Morocco: Rabat reacts to law criminalising violence against women

A new law criminalising violence against women and banning forced marriages went into effect in Morocco on September 12, seven months after it was approved in Parliament on February 14.
Known as the Hakkaoui law, it is named after Moroccan Minister of Solidarity, Women, Family and Social Development Bassima Hakkaoui.
A government survey found that almost 63 percent of women aged 18-65 had been subject to violence in Morocco.
"We see that there are massive violations against women's rights. The first nationwide research examining violence against women was conducted in 2009. To be honest, this is a scary number: 62.8 percent of women suffer from violence in different forms," Hakkaoui said in an interview filmed on September 17.
"We cannot just implement this law in courts. It has to be implemented by spreading awareness as to what this law entails, and educating both men and women about it. For women, so that they know their rights. And for men, because this is a common value," Hakkaoui added.
Among its measures, the law provides a definition of sexual harassment, including unwelcome acts, comments or signs of a sexual nature, carried out in person, via telephone or online.

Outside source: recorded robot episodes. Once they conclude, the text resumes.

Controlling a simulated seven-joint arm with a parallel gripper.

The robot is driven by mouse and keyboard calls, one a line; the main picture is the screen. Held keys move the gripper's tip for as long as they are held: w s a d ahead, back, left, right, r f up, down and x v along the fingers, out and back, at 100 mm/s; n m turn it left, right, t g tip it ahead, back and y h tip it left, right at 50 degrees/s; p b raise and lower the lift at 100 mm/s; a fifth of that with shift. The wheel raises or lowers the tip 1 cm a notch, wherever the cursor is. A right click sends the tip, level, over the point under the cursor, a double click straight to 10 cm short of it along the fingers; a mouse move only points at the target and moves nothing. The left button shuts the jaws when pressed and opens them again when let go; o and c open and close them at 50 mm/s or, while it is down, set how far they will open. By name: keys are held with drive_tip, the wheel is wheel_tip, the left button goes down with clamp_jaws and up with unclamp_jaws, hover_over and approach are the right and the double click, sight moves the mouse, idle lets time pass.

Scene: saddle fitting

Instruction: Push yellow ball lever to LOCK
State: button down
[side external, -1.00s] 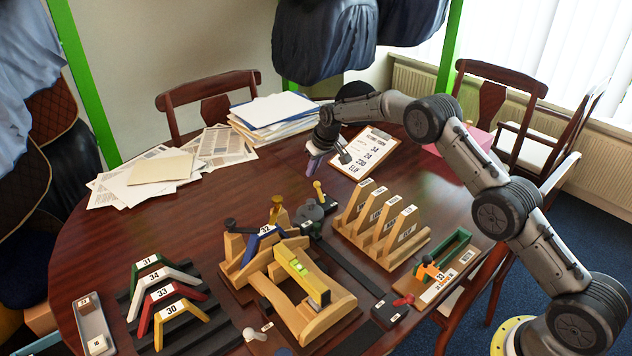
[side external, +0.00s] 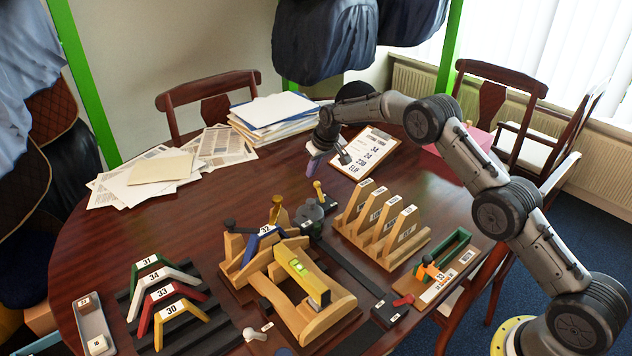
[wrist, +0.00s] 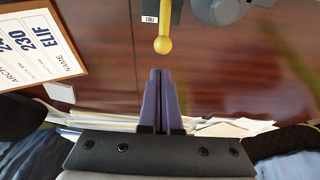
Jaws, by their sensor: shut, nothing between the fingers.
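The yellow ball lever (wrist: 162,44) shows at the top middle of the wrist view, its stem running up out of the picture. A small white label (wrist: 150,19) beside the stem seems to read FREE. In the side external view the lever (side external: 318,188) stands upright beside a grey round part. My gripper (wrist: 160,72) has purple fingers, pressed together and empty. Its tips point at the ball with a small gap in the picture. In the side external view my gripper (side external: 311,174) hangs just behind and above the lever, apart from it. No LOCK marking is readable.
A wooden fixture (side external: 335,312) with a green level vial stands in front of the lever. A slotted wooden rack (side external: 412,247) is to its right. A clipboard (side external: 366,152) lies behind my gripper. Papers (side external: 150,172) lie at the back left.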

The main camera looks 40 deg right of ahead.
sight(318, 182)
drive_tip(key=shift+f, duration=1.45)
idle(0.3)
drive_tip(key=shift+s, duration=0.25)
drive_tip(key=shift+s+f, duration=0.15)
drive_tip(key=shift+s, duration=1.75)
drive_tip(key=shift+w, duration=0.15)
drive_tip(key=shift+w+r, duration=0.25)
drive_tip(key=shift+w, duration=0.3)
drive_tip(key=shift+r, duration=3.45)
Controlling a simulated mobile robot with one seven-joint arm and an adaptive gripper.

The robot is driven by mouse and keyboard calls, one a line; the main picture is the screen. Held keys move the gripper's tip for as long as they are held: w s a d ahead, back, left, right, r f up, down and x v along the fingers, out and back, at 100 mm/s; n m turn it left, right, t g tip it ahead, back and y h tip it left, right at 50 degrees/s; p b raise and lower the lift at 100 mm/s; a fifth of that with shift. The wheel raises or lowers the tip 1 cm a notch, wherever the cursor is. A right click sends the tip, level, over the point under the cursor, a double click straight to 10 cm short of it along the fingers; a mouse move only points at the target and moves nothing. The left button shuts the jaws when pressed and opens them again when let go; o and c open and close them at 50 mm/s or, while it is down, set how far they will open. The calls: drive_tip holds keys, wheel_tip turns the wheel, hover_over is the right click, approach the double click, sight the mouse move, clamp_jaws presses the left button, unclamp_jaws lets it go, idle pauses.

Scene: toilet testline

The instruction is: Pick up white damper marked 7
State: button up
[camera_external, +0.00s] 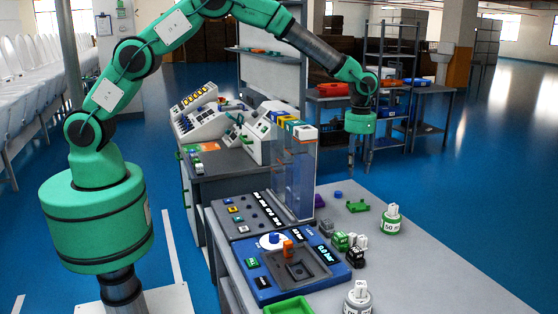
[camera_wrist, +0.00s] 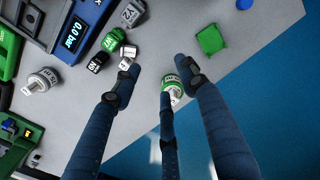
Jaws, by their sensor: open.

Human Rights Watch says the act delivers progress in some areas, but that further reform is needed, criticising the legislation for not "explicitly" criminalising marital rape and for failing to provide a definition of domestic violence.
Footage from September 14 shows Rabat residents reacting to the law with largely favourable opinions.
"For me this is a gain for Moroccan society and Moroccan women, that we have a law," one resident said.
"I am in favour of the law against sexual harassment because sexual harassment is very much present in Morocco," said another resident.
Punishments for violating the law range from one month to five years in jail and fines from $200 (€170) to $1,000 (€850). Punishments are harsher in case of personal or professional familiarity between perpetrator and victim, or in case of the perpetrator belonging to the security authorities.